みなさんこんにちは。前回からの続きです。

1970(昭和45)年開催の「大阪万博」で活躍した、万博を巡る千里の鉄道を中心にした交通機関についての企画展「振り返ろう懐かしの千里万博の時代」訪問記をお送りしています。



当時の国鉄をはじめとした、万博観客輸送のために整備された交通事情について、手元の「国鉄監修 交通公社の時刻表 1970年8月号」からさまざま拾ってみることにいたします。「EXPO70パビリオン」にて。




さて、時刻表にあるこの会場アクセス図には、名神高速から別れて会場の中央口に立ち寄るルートも描かれていました。

万博輸送には鉄道のみならず、この頃から勃興して来た「ハイウェイバス(高速バス)」も加わっていたのでした。名古屋駅からの便です。

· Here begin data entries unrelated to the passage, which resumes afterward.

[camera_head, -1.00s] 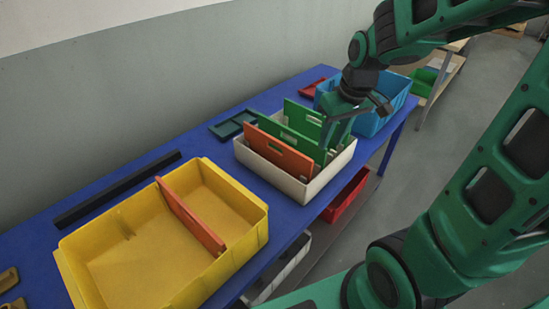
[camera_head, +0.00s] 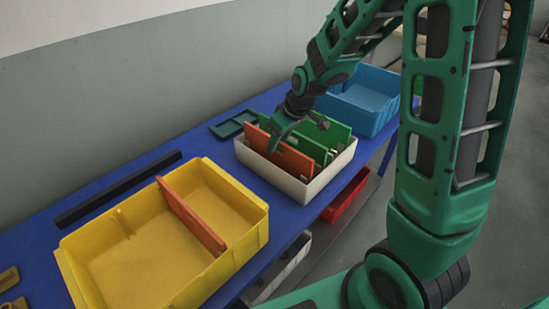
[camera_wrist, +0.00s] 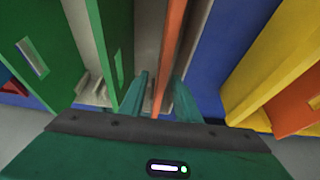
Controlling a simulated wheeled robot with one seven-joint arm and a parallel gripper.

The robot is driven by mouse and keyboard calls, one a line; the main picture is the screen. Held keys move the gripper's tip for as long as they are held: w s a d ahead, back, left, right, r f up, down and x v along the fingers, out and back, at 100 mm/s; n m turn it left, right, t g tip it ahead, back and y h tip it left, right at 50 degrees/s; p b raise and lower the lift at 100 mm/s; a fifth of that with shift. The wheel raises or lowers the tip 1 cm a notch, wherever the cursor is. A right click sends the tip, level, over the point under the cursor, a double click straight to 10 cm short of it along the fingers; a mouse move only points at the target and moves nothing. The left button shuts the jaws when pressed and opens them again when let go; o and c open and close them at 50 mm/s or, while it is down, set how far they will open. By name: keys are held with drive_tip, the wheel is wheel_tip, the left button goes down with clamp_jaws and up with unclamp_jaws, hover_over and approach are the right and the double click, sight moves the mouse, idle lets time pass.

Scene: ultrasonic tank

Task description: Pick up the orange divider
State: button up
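The orange divider (camera_head: 285,158) stands upright along the near-left side of a white box (camera_head: 306,190). It also shows in the wrist view (camera_wrist: 172,50) as a thin upright edge. My gripper (camera_head: 277,143) is at its upper edge, pointing down. In the wrist view my gripper (camera_wrist: 162,98) is open, with one finger on each side of the divider and gaps visible. Green dividers (camera_head: 328,130) stand beside it in the same box. Another orange divider (camera_head: 190,215) stands across the yellow bin (camera_head: 140,270). My fingers hide part of the divider in the box.
The boxes stand on a blue table (camera_head: 60,210). A blue bin (camera_head: 362,105) is behind the white box. A dark green tray (camera_head: 232,124) and a black bar (camera_head: 118,188) lie near the wall. A red bin (camera_head: 346,198) is below the table edge.

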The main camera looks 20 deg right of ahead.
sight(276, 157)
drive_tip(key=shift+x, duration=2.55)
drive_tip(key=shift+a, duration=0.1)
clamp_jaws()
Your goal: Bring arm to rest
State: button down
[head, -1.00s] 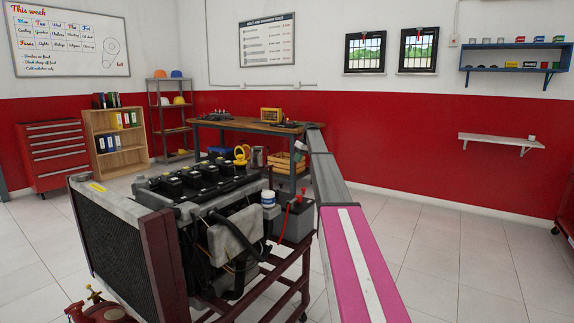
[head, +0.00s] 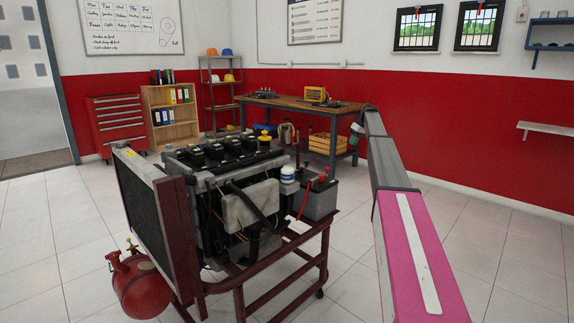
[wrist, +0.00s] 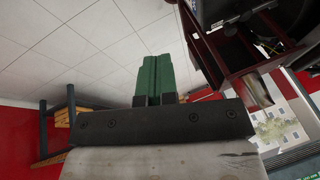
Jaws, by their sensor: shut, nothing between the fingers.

現在でも「西日本JRバス」や「JRバス東海」などが運行している名阪間の高速バス。これを万博会場に立ち寄らせるというものなのですが…

なんと、ものすごい頻発具合!
それも本来の目的地である京都駅、大阪駅、神戸駅を差し置き、万博会場に行くものばかり。こういったものを見ると、わくわくします。


この名阪間を結ぶ高速バスは当時、注釈にあるように「国鉄バス」「日本急行バス(日急)」「日本高速バス(日高)」の三社がその運行に当たっていました。

国鉄はいまのJRですので想像がつくのですが、後の二社は聞いたことがない会社名です。


日本初の高速道路「名神高速道路」の最初の区間が開業したのは、1963(昭和38)年7月。

以来、この名神を活用しての高速バス運行に多数の事業者が食指を示すのですが、それらをまとめる合弁会社として設立されたのが、この二社でした。出典①。


「日急」は名鉄(名古屋鉄道)が主となり、京阪神急行電鉄(阪急)や京阪電鉄、近江鉄道が出資したもの。現在は「名古屋観光日急」という観光バス会社。名鉄100系、上前津にて。


「日高」は近鉄が主となり、阪神電鉄や南海電鉄が出資したもの。現在の「名阪近鉄バス」。

なんと、関西大手私鉄がすべて絡んでいたという「ドル箱路線」だったのでした。これははじめて知りました。五位堂検修車庫にて。



帰路の便。往路同様に、次から次へとバスはやって来ます。最終便は国鉄バス「エキスポ特急12号」万国博会場20:30発→名古屋駅22:51着

この時間だと、名古屋まで帰るにしても、新幹線に乗るために新大阪まで出る時間など考慮すると、十二分に利用価値があるというもの。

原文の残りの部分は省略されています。